= What you are asked to do =
Repeat the entire listing exactly.

= Material provided =
* Begin *

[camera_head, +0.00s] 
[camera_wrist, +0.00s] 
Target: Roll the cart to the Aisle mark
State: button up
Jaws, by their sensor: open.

* End *

= Output of the task =
[camera_head, +0.00s] 
[camera_wrist, +0.00s] 
Target: Roll the cart to the Aisle mark
State: button up
Jaws, by their sensor: open.

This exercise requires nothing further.